╔══

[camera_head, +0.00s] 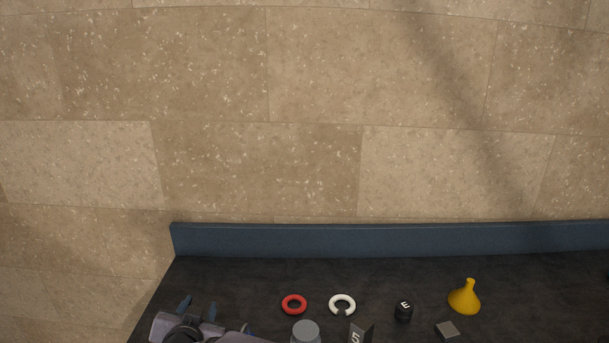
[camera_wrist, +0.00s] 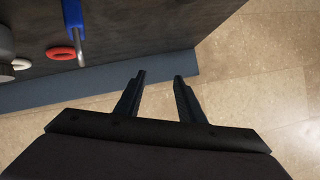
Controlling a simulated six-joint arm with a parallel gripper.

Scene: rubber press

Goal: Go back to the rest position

╚══

_Problem to work on_
The listing above needs to be output again exactly. Don't include the pictures.

_The solution_
[camera_head, +0.00s] 
[camera_wrist, +0.00s] 
Controlling a simulated six-joint arm with a parallel gripper.

Scene: rubber press

Goal: Go back to the rest position

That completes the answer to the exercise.